De temps en temps, il organise des soirées dans son jardin. Il fait un bon couscous arrosé de vin. Il adore être entouré de Kabyles qui connaissent les histoires du village, histoire de rire un peu. Cela lui rappelle sa grand-mère et sa tendre enfance villageoise. Puis profitant de l’occasion, il leur fait visiter sa maison et leur montrer sa belle intégration.

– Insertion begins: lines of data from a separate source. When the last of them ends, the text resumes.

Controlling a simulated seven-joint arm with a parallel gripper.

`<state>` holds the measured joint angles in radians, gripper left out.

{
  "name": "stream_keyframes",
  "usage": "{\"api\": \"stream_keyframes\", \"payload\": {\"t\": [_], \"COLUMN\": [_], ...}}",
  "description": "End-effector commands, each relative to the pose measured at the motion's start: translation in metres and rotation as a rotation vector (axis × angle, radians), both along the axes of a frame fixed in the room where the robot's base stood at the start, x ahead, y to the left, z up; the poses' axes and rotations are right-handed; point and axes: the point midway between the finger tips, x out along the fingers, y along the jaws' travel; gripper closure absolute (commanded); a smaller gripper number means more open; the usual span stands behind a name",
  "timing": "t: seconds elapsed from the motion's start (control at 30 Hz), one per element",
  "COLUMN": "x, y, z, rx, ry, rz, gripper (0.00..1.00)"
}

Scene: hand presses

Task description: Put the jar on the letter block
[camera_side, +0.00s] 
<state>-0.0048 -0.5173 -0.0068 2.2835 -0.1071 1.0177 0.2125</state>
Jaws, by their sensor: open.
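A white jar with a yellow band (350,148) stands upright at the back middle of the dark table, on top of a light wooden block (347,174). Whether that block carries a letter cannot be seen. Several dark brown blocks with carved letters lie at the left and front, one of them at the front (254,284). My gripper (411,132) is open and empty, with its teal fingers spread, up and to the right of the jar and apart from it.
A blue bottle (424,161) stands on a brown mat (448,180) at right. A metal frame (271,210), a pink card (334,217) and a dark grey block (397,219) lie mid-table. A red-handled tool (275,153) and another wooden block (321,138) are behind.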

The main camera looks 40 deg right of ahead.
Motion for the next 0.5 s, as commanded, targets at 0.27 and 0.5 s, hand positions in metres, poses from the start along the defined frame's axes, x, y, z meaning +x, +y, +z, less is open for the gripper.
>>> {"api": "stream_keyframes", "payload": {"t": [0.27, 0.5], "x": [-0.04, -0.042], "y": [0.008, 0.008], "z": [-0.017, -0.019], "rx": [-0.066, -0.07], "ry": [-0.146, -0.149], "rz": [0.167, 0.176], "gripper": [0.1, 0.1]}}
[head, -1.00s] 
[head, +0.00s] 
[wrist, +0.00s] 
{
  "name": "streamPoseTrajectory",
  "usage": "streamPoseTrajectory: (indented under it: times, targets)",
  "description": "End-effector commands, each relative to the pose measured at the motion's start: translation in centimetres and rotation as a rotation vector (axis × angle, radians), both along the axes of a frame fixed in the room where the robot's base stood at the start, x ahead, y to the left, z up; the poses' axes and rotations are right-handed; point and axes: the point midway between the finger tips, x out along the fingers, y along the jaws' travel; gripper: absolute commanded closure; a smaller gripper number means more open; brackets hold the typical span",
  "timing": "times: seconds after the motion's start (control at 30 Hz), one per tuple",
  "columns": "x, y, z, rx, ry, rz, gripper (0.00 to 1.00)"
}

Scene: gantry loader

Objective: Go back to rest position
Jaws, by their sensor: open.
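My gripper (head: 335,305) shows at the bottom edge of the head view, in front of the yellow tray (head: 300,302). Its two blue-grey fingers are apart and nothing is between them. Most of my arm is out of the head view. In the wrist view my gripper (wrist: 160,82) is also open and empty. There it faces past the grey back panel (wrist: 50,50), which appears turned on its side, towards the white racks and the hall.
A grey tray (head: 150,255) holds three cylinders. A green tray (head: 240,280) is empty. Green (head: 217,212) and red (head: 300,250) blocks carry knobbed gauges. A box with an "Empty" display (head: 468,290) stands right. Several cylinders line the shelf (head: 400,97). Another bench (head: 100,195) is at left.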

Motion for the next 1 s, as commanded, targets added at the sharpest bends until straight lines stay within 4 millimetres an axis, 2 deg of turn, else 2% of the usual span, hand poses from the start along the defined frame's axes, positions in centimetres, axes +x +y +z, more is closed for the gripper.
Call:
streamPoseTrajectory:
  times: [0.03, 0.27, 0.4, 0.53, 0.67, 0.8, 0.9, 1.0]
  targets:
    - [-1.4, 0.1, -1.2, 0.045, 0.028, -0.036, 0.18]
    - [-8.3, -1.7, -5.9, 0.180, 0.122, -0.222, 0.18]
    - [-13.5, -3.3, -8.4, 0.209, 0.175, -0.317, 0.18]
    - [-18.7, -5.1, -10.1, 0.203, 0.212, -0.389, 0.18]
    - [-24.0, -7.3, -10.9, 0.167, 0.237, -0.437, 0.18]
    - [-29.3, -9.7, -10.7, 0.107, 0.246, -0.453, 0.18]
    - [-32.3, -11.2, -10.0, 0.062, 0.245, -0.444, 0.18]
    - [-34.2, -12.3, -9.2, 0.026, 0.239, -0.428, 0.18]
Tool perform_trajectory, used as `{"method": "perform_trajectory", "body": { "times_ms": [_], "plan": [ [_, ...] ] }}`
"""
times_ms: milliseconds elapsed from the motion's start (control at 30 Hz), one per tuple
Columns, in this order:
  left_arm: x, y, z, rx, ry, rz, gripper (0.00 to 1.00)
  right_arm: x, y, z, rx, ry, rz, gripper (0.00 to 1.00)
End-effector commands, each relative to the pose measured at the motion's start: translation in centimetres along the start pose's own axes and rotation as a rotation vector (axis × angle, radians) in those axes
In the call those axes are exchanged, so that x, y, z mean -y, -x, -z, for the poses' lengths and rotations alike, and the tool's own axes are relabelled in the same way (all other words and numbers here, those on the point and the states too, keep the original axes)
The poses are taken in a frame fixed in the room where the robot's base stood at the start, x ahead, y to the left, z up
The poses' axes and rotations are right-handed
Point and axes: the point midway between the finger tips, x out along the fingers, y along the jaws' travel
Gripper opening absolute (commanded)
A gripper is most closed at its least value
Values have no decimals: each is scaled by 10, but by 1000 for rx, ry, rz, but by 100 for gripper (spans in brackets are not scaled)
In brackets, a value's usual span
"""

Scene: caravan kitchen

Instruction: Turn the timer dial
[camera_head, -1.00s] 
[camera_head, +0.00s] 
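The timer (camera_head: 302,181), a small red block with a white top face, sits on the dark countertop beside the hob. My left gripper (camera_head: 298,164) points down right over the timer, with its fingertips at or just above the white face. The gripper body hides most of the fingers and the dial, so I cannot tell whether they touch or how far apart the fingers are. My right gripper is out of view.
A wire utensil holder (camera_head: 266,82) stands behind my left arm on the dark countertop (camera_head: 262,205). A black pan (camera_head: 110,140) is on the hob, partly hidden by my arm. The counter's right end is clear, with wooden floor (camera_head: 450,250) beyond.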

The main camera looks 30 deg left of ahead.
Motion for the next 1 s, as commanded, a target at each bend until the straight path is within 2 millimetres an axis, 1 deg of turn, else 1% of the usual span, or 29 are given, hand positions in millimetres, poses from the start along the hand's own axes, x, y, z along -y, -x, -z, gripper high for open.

Il vit confortablement. Il a une bonne place. Il paye ses impôts avec joie. Il est bien intégré. Il encourage moralement les bonnes idées de projets comme la construction des maisons de jeunes en Kabylie. Il consacre même un peu de son temps à la culture berbère : aller voir le grand concert du 20 avril et rendre hommage à Matoub chaque fin juin.

C’est sa façon de participer à la lutte pour la démocratie et à la culture berbère en Algérie. Il est pour la liberté et l’indépendance de tous les peuples et bien sûr pour les droits culturels des siens.

Tout effort dépassant ce cadre est considéré par lui comme extrémiste. Pour lui l’Algérie est en voie de démocratisation et bientôt elle retrouvera ses racines, son histoire, son identité et sa culture.

Il partage certes tous les constats alarmants concernant la Kabylie, mais il refuse toutes les solutions. Deux choses le préoccupent : l’avenir de l’Algérie qui refuse d’arriver et le passé de la Kabylie de son enfance qui passe très vite.

Il va aux conférences, pose des questions, cherche des solutions pour aider l’Algérie à accéder à la démocratie. Puis en marge de ces conférences, pendant la récréation, il cherche des Kabyles pour parler des chansons et des traditions de 19zik-nni.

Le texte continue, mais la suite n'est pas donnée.